Thursday, November 17, 2005
• Driscoll’s Organic Strawberries | $4.99/pint
• Well-Pict Conventional Strawberries | $1.98/pint
This is from an online journal called the O’Mama Report, and it’s true: “A typical grower of conventional strawberries may use methyl bromide, chloropicrin, Captan, malathion, Diprom, Vendex, Kelthane, and Avermectin to bring a crop of strawberries to market (371 pesticides are approved by the EPA for use on strawberries). Invisible to most consumers, there are indirect costs of conventional food production such as cleanup of polluted water, replacement of eroded soils, and costs of health care for farmworkers.”
• Clover Stornetta Organics Milk | $2.19
• Clover Stornetta Milk | $1.25
All of Clover Stornetta Farms’ milk is high-quality and grown in the North Coast on sustainable farms that require open rangeland, rotational grazing and humane practices, and forbid growth hormones. The organic milk comes from St. Anthony’s Farm, a residential Franciscan drug and alcohol recovery program with a working dairy. At St. Anthony’s, all of the feed is organic, so the milk contains no trace elements of harmful chemicals, which concentrate as they move up the food chain, and then concentrate again in the cow’s milk.

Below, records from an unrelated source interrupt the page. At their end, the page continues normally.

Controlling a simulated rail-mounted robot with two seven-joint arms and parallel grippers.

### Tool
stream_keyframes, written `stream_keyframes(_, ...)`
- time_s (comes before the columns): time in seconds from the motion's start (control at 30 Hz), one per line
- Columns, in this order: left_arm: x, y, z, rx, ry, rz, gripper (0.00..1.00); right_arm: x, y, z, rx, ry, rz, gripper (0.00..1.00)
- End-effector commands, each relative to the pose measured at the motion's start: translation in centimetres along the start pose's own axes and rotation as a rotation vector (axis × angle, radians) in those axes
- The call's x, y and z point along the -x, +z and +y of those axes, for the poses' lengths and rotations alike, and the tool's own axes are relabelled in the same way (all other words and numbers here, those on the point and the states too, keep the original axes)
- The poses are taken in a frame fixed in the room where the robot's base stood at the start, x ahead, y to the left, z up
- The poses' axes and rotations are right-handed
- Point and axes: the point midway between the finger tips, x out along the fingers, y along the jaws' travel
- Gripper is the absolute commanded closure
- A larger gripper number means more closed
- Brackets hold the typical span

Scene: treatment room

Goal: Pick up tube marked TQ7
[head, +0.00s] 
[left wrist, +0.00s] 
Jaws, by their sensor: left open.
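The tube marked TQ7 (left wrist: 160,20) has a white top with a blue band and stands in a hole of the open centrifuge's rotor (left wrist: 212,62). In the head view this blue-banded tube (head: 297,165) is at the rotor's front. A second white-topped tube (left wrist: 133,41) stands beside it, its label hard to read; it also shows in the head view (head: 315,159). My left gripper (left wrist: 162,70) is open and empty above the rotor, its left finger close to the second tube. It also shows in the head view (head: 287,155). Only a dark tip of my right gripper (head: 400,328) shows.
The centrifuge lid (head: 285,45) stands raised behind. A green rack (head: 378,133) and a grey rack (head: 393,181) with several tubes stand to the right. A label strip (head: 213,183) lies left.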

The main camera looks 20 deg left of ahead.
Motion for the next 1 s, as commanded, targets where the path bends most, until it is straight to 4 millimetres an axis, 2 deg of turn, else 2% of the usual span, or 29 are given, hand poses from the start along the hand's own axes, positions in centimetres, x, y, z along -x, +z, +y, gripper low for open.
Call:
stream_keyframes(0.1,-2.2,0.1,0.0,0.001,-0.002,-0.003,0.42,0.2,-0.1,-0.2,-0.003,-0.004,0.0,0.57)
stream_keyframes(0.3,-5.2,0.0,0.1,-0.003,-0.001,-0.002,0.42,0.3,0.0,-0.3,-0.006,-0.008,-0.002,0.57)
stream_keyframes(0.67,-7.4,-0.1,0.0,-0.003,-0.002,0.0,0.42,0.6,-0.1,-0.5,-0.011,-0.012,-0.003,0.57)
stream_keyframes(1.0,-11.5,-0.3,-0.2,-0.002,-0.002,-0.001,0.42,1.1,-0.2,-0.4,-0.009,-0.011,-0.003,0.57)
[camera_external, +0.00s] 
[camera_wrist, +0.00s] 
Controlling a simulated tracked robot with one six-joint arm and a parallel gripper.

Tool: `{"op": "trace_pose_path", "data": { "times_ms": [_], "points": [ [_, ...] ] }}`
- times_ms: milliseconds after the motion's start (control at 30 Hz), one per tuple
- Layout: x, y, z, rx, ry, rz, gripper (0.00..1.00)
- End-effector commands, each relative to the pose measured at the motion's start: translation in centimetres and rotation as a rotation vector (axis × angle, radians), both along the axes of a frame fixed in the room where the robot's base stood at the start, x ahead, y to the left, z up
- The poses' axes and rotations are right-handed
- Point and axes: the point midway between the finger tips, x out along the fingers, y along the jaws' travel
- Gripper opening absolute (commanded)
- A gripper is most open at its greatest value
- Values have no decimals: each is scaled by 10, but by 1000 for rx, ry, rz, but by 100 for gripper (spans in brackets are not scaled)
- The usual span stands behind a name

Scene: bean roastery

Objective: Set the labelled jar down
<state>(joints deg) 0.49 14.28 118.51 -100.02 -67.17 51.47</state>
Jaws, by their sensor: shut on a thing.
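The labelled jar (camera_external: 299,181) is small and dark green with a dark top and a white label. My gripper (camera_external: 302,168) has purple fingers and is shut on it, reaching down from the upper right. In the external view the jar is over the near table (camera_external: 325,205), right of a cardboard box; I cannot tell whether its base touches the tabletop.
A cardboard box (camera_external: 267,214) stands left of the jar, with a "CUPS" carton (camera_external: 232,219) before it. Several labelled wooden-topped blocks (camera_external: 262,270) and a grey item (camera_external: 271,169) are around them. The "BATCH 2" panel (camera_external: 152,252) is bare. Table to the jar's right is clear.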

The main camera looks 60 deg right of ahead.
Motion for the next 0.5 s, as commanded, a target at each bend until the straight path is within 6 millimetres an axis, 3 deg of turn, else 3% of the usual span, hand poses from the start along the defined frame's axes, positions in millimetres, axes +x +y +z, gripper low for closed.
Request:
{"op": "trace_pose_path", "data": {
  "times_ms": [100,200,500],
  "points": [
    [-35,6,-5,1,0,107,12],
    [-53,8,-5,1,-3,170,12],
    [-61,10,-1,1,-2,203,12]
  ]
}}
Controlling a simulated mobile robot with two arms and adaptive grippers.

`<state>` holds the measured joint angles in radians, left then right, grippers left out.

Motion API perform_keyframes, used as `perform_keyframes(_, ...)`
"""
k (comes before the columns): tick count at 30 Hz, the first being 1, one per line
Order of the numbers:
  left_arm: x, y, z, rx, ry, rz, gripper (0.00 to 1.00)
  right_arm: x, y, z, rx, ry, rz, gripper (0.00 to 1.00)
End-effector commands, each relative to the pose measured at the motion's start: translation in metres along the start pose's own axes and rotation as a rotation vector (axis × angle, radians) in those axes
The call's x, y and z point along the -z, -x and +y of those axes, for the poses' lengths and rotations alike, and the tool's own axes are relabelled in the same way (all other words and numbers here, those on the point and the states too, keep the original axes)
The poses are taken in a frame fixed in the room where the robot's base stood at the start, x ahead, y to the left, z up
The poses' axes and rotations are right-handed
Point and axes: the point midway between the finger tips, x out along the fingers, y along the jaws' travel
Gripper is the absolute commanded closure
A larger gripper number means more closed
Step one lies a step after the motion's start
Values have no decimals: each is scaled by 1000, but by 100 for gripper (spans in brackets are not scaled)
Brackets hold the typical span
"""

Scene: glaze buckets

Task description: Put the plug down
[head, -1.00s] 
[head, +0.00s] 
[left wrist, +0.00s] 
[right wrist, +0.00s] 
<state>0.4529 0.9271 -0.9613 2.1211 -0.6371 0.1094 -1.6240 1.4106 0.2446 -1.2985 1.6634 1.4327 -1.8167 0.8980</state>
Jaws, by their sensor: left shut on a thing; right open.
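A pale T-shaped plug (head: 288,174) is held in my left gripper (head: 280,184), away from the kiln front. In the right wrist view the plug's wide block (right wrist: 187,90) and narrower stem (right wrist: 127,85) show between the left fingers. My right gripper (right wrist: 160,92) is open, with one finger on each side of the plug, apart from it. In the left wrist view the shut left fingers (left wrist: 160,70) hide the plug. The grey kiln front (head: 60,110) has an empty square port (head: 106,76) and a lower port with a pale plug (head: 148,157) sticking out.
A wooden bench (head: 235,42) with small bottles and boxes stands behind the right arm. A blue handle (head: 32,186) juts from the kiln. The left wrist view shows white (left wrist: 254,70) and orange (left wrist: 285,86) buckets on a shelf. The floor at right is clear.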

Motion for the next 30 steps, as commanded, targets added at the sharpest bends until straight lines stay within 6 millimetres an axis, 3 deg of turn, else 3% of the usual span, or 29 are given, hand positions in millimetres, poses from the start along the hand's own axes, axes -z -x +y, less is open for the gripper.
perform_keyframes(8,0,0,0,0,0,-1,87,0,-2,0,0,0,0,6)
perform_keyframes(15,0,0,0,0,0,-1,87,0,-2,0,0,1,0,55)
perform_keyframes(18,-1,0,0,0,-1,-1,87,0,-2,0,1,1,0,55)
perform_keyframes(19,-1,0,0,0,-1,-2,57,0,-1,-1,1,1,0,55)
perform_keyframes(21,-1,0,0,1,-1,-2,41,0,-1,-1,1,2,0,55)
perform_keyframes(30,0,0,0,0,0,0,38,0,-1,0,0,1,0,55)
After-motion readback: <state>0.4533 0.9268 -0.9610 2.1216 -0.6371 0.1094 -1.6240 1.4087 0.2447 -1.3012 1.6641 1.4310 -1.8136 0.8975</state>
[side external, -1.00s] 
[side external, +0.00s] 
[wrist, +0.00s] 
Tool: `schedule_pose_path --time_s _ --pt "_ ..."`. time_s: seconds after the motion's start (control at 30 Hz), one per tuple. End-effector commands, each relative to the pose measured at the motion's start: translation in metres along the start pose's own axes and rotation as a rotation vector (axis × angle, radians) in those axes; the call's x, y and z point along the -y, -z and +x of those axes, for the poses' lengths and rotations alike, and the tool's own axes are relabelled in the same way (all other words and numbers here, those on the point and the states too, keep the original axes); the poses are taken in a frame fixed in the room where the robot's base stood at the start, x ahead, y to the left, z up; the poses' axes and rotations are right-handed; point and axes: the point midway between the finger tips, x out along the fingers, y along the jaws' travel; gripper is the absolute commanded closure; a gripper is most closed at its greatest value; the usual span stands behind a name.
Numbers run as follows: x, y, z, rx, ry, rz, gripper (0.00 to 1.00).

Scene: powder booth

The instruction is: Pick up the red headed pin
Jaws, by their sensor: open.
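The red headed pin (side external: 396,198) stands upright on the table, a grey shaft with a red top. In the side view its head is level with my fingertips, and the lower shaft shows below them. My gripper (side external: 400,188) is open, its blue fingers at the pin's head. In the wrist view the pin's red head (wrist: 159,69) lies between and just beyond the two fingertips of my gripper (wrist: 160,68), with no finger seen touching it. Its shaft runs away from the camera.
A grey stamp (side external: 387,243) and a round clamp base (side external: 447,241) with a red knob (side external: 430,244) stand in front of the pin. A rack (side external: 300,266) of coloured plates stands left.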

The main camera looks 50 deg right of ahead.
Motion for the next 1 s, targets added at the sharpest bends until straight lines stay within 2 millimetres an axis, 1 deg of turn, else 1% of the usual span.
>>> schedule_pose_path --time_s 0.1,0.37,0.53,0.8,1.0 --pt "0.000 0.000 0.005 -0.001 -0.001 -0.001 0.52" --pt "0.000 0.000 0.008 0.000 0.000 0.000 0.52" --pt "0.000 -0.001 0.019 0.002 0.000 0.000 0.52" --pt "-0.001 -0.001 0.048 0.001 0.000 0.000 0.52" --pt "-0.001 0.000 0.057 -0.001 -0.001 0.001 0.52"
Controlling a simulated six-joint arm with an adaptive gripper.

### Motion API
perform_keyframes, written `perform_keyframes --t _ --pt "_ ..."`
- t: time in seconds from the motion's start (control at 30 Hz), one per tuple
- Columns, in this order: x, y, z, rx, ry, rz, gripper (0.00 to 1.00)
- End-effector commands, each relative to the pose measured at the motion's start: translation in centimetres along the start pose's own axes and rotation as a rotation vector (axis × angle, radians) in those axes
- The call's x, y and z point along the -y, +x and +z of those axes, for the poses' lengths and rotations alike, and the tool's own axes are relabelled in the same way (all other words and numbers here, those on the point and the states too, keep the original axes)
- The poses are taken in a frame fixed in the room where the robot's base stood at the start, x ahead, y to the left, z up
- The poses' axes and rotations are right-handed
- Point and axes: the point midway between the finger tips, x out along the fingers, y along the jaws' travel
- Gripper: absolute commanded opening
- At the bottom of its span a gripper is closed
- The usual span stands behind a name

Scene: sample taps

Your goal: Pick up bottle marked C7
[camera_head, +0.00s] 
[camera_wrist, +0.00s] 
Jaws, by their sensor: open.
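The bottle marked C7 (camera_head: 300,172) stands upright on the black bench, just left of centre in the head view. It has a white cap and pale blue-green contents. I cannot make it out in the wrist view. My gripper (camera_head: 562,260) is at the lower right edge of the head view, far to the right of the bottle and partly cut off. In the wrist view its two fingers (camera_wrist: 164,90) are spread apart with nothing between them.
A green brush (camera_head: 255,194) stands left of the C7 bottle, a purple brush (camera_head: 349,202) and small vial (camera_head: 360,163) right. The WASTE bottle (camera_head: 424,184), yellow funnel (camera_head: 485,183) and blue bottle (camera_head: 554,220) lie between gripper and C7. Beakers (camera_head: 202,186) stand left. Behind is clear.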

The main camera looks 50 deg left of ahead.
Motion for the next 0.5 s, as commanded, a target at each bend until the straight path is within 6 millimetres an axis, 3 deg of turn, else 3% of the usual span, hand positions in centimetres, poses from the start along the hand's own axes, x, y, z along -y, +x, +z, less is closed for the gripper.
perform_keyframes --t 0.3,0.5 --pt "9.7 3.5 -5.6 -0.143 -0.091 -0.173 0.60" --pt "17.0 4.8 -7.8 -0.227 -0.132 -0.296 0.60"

• Whole Foods Lemon Herb Rocky Jr. Chicken | $9.99
• Safeway Homestyle Whole Roasted Chicken | $6.99
In 1993, a judge ruled that Tyson Foods was responsible for polluted air near its massive Kentucky factory farms, each of which released more than 100 pounds of poisonous ammonia into the atmosphere every day. Most chickens in America are raised in similar facilities, which cause water pollution, too—a typical chicken factory-farm produces 225 tons of manure a year, often leaching nitrogen and phosphorous in high concentrations into water, sparking algae blooms that kill fish. The producers of Rocky the Range Chicken state a commitment to sustainable farming practices.